The CPS receives the bulk of its income from costs awarded against convicted defendants. HMCTS is responsible for the collection of costs awarded to the CPS. The CPS writes off specific costs awards when HMCTS considers the debts will not be collected. A proportion of the remaining income will not be collected and the CPS recognises a loss allowance equal to lifetime expected credit losses. The allowance provided against costs awards receivable is based on a financial model utilising historical data relating to the total costs awarded in court and the amount of cash actually received with further adjustments to collection rates for estimated costs collected by DWP on behalf of the CPS as well as the recent change in Victim Surcharge rates.

As a result of a court case and subsequent legislation enacted, the collection of costs awarded to the CPS by DWP are expected to be collected at a slower rate than that previously experienced.

Therefore, in calculating the allowance, the CPS has estimated the impact of the change in collection rates with a lower rate of collection in the periods immediately following the costs being awarded but a marginally higher rate of collection after this.There is a legal hierarchy for recovery, in which cash collected from offenders is used to pay compensation and the Victim Surcharge before the CPS receives the costs it has been awarded. During the 2022-23 financial year, there was an increase to rates for the Victim Surcharge and consequentially more cash is required to be collected from offenders to pay off the Victim Surcharge before CPS will receive the cash for costs awarded. As a result an adjustment was made to historic collection rates to account for the impact of this change.
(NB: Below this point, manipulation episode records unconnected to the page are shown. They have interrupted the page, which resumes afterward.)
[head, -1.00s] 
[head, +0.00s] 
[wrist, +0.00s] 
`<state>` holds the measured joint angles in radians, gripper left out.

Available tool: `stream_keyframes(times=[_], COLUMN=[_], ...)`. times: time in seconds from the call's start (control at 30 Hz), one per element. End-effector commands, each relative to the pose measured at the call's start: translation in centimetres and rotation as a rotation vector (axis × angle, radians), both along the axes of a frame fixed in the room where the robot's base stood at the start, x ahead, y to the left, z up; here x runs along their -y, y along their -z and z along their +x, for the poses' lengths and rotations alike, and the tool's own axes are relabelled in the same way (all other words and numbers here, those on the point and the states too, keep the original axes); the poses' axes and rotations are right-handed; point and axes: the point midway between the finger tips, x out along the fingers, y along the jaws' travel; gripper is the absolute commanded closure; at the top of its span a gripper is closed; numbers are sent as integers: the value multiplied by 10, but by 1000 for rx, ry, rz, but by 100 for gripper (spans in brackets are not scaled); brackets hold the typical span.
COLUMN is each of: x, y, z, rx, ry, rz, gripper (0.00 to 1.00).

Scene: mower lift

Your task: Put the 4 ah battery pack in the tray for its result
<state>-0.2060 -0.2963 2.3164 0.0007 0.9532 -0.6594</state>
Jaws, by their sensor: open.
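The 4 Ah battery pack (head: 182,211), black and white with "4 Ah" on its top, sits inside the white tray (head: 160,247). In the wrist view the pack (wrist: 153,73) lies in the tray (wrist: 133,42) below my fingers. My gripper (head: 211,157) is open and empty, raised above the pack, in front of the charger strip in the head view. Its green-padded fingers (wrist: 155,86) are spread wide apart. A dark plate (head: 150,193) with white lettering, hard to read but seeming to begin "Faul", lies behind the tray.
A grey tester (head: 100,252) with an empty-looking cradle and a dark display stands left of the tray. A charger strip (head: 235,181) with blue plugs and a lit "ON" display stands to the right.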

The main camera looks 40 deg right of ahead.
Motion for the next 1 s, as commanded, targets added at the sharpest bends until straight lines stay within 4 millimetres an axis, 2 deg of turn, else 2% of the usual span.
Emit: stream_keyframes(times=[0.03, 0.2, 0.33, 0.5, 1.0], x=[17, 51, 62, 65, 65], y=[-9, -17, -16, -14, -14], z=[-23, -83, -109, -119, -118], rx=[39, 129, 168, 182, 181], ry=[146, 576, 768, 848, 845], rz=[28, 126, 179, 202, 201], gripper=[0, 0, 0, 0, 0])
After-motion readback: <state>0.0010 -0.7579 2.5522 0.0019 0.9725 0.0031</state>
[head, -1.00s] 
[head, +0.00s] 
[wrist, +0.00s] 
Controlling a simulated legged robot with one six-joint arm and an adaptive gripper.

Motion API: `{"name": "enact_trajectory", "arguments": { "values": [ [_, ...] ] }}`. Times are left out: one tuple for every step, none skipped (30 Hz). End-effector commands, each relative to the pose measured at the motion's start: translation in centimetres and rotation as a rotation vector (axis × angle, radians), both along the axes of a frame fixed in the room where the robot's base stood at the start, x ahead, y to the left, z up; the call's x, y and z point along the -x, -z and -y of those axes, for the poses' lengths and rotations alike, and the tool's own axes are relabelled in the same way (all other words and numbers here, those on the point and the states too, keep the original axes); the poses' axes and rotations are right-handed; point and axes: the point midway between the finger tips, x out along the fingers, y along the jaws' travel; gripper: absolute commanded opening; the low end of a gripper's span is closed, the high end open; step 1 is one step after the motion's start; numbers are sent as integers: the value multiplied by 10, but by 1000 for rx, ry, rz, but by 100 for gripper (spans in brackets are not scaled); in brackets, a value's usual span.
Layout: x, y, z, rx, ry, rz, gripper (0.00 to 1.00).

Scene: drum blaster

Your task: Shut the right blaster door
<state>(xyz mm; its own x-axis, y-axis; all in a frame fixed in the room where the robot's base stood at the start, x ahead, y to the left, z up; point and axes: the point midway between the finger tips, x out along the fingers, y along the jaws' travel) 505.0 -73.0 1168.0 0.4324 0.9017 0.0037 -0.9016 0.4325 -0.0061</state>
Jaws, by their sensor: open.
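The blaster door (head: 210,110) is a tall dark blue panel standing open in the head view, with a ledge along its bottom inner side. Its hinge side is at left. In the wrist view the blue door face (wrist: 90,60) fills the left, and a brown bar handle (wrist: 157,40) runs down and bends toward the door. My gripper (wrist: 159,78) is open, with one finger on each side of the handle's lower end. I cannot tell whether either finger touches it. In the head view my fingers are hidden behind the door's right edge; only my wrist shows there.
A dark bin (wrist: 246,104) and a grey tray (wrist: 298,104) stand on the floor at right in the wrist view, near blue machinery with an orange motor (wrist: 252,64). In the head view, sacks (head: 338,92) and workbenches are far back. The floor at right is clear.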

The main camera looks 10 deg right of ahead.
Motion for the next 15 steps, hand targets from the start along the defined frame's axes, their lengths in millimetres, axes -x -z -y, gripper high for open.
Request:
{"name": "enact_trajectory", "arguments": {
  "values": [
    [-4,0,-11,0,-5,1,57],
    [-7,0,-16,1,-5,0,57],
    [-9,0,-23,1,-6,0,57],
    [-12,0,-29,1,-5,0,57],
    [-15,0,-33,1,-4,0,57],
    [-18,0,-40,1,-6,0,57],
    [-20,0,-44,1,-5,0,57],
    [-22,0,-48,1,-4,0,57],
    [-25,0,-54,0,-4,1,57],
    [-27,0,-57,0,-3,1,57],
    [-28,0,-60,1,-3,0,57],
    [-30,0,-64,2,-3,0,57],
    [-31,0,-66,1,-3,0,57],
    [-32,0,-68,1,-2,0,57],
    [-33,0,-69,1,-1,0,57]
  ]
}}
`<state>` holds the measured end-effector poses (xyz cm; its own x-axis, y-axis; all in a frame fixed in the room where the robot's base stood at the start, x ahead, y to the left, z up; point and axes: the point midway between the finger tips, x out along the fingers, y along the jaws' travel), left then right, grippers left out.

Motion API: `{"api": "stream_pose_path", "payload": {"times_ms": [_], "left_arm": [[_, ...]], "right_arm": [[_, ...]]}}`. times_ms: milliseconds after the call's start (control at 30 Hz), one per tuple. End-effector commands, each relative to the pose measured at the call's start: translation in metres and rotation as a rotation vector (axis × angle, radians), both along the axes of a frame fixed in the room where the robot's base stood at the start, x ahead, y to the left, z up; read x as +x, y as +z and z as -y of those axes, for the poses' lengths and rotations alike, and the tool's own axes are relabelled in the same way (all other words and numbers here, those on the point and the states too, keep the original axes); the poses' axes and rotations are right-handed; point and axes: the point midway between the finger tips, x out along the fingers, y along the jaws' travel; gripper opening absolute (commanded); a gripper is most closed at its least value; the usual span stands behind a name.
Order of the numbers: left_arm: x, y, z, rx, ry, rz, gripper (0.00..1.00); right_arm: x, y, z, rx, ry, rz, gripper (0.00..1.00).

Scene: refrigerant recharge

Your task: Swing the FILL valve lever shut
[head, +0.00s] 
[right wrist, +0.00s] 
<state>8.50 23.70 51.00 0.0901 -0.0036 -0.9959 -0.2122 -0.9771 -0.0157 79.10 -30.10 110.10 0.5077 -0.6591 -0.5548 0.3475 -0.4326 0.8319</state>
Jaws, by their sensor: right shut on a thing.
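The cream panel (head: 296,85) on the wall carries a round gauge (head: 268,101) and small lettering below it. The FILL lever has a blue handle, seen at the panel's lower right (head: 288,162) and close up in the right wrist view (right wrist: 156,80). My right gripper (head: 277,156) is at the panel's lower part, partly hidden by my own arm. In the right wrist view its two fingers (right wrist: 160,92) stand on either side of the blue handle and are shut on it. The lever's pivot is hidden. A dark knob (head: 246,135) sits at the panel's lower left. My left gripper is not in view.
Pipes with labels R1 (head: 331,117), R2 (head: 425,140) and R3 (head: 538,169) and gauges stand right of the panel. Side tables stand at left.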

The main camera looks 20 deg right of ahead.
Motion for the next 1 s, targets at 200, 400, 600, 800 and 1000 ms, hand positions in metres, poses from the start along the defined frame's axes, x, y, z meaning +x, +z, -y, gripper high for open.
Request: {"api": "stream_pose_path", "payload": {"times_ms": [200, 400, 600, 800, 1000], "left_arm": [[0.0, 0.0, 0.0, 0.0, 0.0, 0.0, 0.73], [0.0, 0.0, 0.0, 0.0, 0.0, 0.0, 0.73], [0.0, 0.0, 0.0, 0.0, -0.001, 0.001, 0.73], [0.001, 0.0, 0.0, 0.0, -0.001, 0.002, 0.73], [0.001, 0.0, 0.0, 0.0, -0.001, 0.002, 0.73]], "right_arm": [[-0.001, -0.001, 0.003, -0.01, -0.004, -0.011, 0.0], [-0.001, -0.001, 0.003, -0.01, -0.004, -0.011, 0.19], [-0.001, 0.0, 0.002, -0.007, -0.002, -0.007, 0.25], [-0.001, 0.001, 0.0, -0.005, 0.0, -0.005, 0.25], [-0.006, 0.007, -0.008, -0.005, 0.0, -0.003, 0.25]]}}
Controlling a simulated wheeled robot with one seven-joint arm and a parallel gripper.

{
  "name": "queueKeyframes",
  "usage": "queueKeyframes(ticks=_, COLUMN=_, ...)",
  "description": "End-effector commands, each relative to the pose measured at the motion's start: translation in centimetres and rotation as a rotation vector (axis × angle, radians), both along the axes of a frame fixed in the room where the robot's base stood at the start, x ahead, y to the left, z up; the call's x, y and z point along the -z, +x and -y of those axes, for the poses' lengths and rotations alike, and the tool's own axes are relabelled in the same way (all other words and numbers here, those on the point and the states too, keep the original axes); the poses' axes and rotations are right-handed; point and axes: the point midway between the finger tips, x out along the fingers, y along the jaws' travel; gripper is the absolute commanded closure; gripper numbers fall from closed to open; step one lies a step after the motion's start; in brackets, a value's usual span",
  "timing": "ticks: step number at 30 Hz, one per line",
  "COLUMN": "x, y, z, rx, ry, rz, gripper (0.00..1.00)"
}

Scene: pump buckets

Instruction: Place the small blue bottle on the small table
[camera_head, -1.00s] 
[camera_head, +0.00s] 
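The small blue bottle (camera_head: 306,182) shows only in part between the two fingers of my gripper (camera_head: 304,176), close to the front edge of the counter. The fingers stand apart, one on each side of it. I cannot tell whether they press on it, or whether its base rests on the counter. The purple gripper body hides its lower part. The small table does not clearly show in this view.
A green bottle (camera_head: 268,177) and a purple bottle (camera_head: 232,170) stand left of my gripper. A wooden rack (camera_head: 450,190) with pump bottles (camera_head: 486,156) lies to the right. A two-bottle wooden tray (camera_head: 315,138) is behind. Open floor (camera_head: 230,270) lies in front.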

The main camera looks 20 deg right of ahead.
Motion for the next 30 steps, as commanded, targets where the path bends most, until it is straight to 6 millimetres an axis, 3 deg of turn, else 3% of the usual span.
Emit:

In accordance with IFRS 9 – Financial Instruments, the CPS assesses expected credit losses on its financial assets. If material, the CPS recognises a loss allowance for impairment of trade and other receivables.

Assessment of expected credit losses includes an analysis of historic rates of default and amounts lost in the event of default, which are used to estimate the likelihood of such losses occurring in future.

As required by the FReM, the CPS adopts the simplified approach for impairment of trade receivables, contract assets and lease receivables and does not recognise loss allowances for stage 1 and stage 2 impairments of receivables with other central government departments (including their executive agencies).

1.10 Operating income

Operating income is income that relates directly to the operating activities of the CPS. Operating income is stated net of VAT.

The CPS receives awards of costs made against convicted defendants at the discretion of the judge or magistrates. In order to account for costs awards, the CPS uses returns submitted quarterly by the magistrates’ courts, which are responsible for the collection of these costs.

Income is recognised based on the date when the court awards costs.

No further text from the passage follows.